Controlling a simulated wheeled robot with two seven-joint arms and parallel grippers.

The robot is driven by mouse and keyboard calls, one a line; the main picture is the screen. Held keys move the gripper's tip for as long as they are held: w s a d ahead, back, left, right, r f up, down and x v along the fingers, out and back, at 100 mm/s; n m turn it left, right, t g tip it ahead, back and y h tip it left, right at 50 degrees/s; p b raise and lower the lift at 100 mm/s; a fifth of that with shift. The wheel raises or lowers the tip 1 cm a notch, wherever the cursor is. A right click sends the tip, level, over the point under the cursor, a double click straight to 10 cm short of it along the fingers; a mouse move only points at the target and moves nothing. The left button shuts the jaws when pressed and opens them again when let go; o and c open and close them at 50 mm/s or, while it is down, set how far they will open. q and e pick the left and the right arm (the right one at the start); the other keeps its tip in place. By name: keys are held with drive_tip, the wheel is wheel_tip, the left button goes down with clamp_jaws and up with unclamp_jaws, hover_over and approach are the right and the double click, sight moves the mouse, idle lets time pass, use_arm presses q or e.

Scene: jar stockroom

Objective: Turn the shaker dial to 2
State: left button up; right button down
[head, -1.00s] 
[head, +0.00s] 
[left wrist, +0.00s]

☆ ☆ ☆ ☆

**WORK INSTRUCTIONS**: Output all of the data again. Match it exactly.

**RESPONSE BELOW**:
Controlling a simulated wheeled robot with two seven-joint arms and parallel grippers.

The robot is driven by mouse and keyboard calls, one a line; the main picture is the screen. Held keys move the gripper's tip for as long as they are held: w s a d ahead, back, left, right, r f up, down and x v along the fingers, out and back, at 100 mm/s; n m turn it left, right, t g tip it ahead, back and y h tip it left, right at 50 degrees/s; p b raise and lower the lift at 100 mm/s; a fifth of that with shift. The wheel raises or lowers the tip 1 cm a notch, wherever the cursor is. A right click sends the tip, level, over the point under the cursor, a double click straight to 10 cm short of it along the fingers; a mouse move only points at the target and moves nothing. The left button shuts the jaws when pressed and opens them again when let go; o and c open and close them at 50 mm/s or, while it is down, set how far they will open. q and e pick the left and the right arm (the right one at the start); the other keeps its tip in place. By name: keys are held with drive_tip, the wheel is wheel_tip, the left button goes down with clamp_jaws and up with unclamp_jaws, hover_over and approach are the right and the double click, sight moves the mouse, idle lets time pass, use_arm presses q or e.

Scene: jar stockroom

Objective: Turn the shaker dial to 2
State: left button up; right button down
[head, -1.00s] 
[head, +0.00s] 
[left wrist, +0.00s]

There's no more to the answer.